### What this task involves
From the records below, extract all the text exactly and leave the images behind.

### Material shown
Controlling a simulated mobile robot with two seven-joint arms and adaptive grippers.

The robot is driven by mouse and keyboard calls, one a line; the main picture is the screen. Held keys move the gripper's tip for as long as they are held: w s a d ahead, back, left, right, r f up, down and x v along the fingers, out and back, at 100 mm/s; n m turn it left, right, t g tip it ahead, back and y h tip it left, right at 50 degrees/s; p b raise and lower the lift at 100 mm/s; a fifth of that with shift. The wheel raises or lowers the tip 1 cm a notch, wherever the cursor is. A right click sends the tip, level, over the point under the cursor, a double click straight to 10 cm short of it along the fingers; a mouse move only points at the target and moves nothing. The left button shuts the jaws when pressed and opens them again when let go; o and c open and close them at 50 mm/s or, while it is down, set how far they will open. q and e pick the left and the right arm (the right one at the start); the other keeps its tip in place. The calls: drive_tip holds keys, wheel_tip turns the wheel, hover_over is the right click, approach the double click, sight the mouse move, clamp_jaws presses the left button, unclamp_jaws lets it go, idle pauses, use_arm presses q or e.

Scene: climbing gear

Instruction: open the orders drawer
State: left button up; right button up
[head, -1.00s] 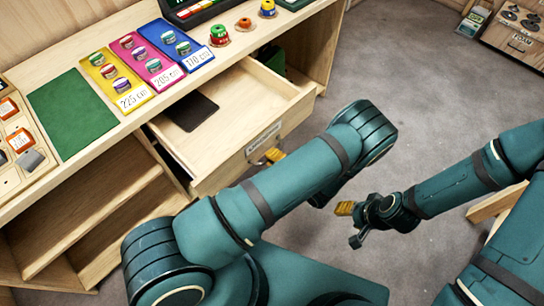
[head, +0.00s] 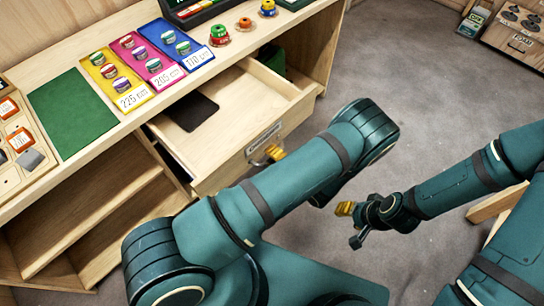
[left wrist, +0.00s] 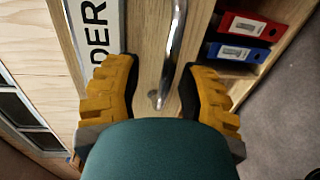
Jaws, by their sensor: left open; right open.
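The orders drawer (head: 222,160) stands pulled out from the wooden counter, its inside open to view. A dark flat item (head: 192,112) lies in it. Its front carries a white label (head: 264,137), whose letters "DER" show in the left wrist view (left wrist: 102,30). The metal handle (left wrist: 175,45) runs between the spread yellow fingers of my left gripper (left wrist: 158,88), which is open at the drawer front. In the head view my forearm hides most of this gripper; a yellow fingertip (head: 276,152) shows by the label. My right gripper (head: 352,222) is open and empty above the floor.
The counter holds a green mat (head: 72,112), yellow, pink and blue cards with tape rolls, and a tray (head: 12,165) at left. Open shelves (head: 85,215) lie below. Red (left wrist: 240,26) and blue (left wrist: 237,53) binders stand beside the drawer front.

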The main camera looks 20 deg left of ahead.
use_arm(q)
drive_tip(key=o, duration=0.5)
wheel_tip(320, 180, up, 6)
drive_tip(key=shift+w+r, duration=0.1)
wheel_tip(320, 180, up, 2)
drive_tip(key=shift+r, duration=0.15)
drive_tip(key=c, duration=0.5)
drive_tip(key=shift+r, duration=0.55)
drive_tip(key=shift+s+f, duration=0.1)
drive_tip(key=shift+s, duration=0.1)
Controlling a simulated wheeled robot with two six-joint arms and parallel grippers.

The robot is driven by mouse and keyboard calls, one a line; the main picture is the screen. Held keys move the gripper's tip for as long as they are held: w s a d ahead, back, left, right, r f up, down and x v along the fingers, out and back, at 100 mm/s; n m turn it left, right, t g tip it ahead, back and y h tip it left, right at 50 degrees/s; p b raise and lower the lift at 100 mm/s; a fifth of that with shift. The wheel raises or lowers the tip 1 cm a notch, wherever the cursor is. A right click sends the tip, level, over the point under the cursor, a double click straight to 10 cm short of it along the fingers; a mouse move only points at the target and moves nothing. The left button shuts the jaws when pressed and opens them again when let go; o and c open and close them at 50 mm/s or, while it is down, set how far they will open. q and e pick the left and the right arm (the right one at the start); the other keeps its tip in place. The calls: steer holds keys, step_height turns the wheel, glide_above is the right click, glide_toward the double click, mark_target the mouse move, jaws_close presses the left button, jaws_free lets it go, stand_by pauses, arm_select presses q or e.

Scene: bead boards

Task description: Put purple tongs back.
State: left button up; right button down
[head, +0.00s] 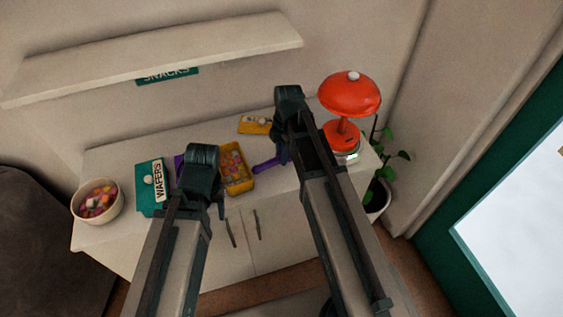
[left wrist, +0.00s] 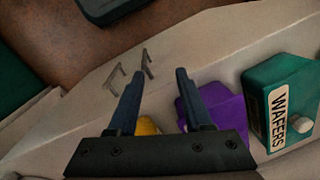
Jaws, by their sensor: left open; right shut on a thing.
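The purple tongs (head: 266,164) show as a short purple bar at the right gripper, low over the cabinet top; the rest of them is hidden behind the gripper. My right gripper (head: 283,155) is shut on the tongs, between the yellow tray of candies and the orange lamp. My left gripper (head: 212,190) is open and empty, in front of a purple container (head: 179,165) that it partly hides. In the left wrist view its two fingers (left wrist: 157,75) stand apart, with the purple container (left wrist: 222,118) beside the right finger.
A yellow tray of candies (head: 248,184) stands between my grippers. A teal wafers box (head: 149,205) and a candy bowl (head: 119,205) are at left. A yellow item (head: 247,127) lies behind. The orange lamp (head: 350,95) stands right, near a plant (head: 385,170). A shelf (head: 200,50) hangs above.

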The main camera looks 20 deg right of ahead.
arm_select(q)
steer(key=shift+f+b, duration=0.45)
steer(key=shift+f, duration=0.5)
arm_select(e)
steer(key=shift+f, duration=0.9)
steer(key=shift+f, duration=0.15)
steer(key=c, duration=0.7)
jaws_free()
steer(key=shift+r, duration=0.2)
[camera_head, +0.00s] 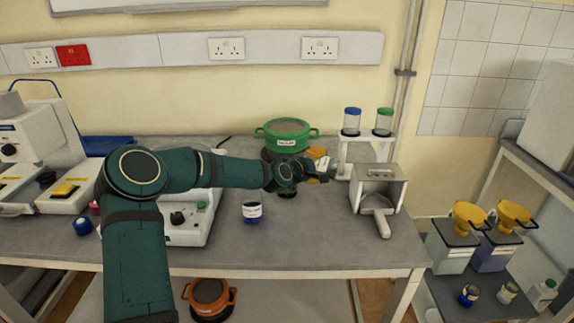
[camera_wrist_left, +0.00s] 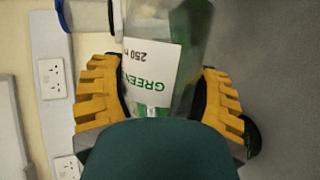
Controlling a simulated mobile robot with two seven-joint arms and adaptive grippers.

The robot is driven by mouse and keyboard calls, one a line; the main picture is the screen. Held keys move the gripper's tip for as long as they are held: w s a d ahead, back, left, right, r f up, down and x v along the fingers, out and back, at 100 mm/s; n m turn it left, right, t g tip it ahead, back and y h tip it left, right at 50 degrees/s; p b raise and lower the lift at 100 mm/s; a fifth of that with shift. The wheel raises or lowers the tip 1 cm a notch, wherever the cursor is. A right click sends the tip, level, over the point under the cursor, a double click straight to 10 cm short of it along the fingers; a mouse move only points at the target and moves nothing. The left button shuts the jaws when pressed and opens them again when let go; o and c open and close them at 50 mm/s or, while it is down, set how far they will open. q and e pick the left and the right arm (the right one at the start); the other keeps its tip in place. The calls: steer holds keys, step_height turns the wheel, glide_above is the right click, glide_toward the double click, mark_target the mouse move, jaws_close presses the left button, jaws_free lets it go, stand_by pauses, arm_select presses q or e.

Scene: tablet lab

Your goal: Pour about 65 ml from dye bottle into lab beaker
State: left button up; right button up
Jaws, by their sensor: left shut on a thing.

### Result of this exercise
Controlling a simulated mobile robot with two seven-joint arms and adaptive grippers.

The robot is driven by mouse and keyboard calls, one a line; the main picture is the screen. Held keys move the gripper's tip for as long as they are held: w s a d ahead, back, left, right, r f up, down and x v along the fingers, out and back, at 100 mm/s; n m turn it left, right, t g tip it ahead, back and y h tip it left, right at 50 degrees/s; p b raise and lower the lift at 100 mm/s; a fifth of that with shift. The wheel raises or lowers the tip 1 cm a notch, wherever the cursor is. A right click sends the tip, level, over the point under the cursor, a double click straight to 10 cm short of it along the fingers; a mouse move only points at the target and moves nothing. The left button shuts the jaws when pressed and opens them again when let go; o and c open and close them at 50 mm/s or, while it is down, set how far they will open. q and e pick the left and the right arm (the right one at the start); the other keeps its tip in place. The calls: drive_tip holds keys, wheel_tip turns the wheel, hover_over is the right click, approach the double click, sight the mouse move, clamp_jaws presses the left button, unclamp_jaws lets it go, idle pauses, use_arm presses q or e.

Scene: climbing gear

Instruction: open the orders drawer
State: left button up; right button up
[head, -1.00s] 
[head, +0.00s] 
[left wrist, +0.00s] 
Jaws, by their sensor: left open; right open.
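The orders drawer (head: 222,160) stands pulled out from the wooden counter, its inside open to view. A dark flat item (head: 192,112) lies in it. Its front carries a white label (head: 264,137), whose letters "DER" show in the left wrist view (left wrist: 102,30). The metal handle (left wrist: 175,45) runs between the spread yellow fingers of my left gripper (left wrist: 158,88), which is open at the drawer front. In the head view my forearm hides most of this gripper; a yellow fingertip (head: 276,152) shows by the label. My right gripper (head: 352,222) is open and empty above the floor.
The counter holds a green mat (head: 72,112), yellow, pink and blue cards with tape rolls, and a tray (head: 12,165) at left. Open shelves (head: 85,215) lie below. Red (left wrist: 240,26) and blue (left wrist: 237,53) binders stand beside the drawer front.

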The main camera looks 20 deg left of ahead.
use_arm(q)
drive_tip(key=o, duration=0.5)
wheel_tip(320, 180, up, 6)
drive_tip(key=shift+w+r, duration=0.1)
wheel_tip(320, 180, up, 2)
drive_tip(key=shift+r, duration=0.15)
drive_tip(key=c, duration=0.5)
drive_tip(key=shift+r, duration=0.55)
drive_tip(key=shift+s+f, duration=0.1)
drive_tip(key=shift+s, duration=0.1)
Controlling a simulated wheeled robot with two six-joint arms and parallel grippers.

The robot is driven by mouse and keyboard calls, one a line; the main picture is the screen. Held keys move the gripper's tip for as long as they are held: w s a d ahead, back, left, right, r f up, down and x v along the fingers, out and back, at 100 mm/s; n m turn it left, right, t g tip it ahead, back and y h tip it left, right at 50 degrees/s; p b raise and lower the lift at 100 mm/s; a fifth of that with shift. The wheel raises or lowers the tip 1 cm a notch, wherever the cursor is. A right click sends the tip, level, over the point under the cursor, a double click straight to 10 cm short of it along the fingers; a mouse move only points at the target and moves nothing. The left button shuts the jaws when pressed and opens them again when let go; o and c open and close them at 50 mm/s or, while it is down, set how far they will open. q and e pick the left and the right arm (the right one at the start); the other keeps its tip in place. The calls: steer holds keys, step_height turns the wheel, glide_above is the right click, glide_toward the double click, mark_target the mouse move, jaws_close presses the left button, jaws_free lets it go, stand_by pauses, arm_select presses q or e.

Scene: bead boards

Task description: Put purple tongs back.
State: left button up; right button down
[head, +0.00s] 
[left wrist, +0.00s] 
Jaws, by their sensor: left open; right shut on a thing.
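The purple tongs (head: 266,164) show as a short purple bar at the right gripper, low over the cabinet top; the rest of them is hidden behind the gripper. My right gripper (head: 283,155) is shut on the tongs, between the yellow tray of candies and the orange lamp. My left gripper (head: 212,190) is open and empty, in front of a purple container (head: 179,165) that it partly hides. In the left wrist view its two fingers (left wrist: 157,75) stand apart, with the purple container (left wrist: 222,118) beside the right finger.
A yellow tray of candies (head: 248,184) stands between my grippers. A teal wafers box (head: 149,205) and a candy bowl (head: 119,205) are at left. A yellow item (head: 247,127) lies behind. The orange lamp (head: 350,95) stands right, near a plant (head: 385,170). A shelf (head: 200,50) hangs above.

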The main camera looks 20 deg right of ahead.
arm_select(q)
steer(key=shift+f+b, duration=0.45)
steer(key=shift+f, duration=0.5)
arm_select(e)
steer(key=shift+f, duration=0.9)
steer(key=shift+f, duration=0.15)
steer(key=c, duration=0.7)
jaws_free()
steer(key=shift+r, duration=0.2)
[camera_head, +0.00s] 
[camera_wrist_left, +0.00s] 
Controlling a simulated mobile robot with two seven-joint arms and adaptive grippers.

The robot is driven by mouse and keyboard calls, one a line; the main picture is the screen. Held keys move the gripper's tip for as long as they are held: w s a d ahead, back, left, right, r f up, down and x v along the fingers, out and back, at 100 mm/s; n m turn it left, right, t g tip it ahead, back and y h tip it left, right at 50 degrees/s; p b raise and lower the lift at 100 mm/s; a fifth of that with shift. The wheel raises or lowers the tip 1 cm a notch, wherever the cursor is. A right click sends the tip, level, over the point under the cursor, a double click straight to 10 cm short of it along the fingers; a mouse move only points at the target and moves nothing. The left button shuts the jaws when pressed and opens them again when let go; o and c open and close them at 50 mm/s or, while it is down, set how far they will open. q and e pick the left and the right arm (the right one at the start); the other keeps its tip in place. The calls: steer holds keys, step_height turns the wheel, glide_above is the right click, glide_toward the double click, mark_target the mouse move, jaws_close presses the left button, jaws_free lets it go, stand_by pauses, arm_select presses q or e.

Scene: tablet lab

Your goal: Pour about 65 ml from dye bottle into lab beaker
State: left button up; right button up
Jaws, by their sensor: left shut on a thing.

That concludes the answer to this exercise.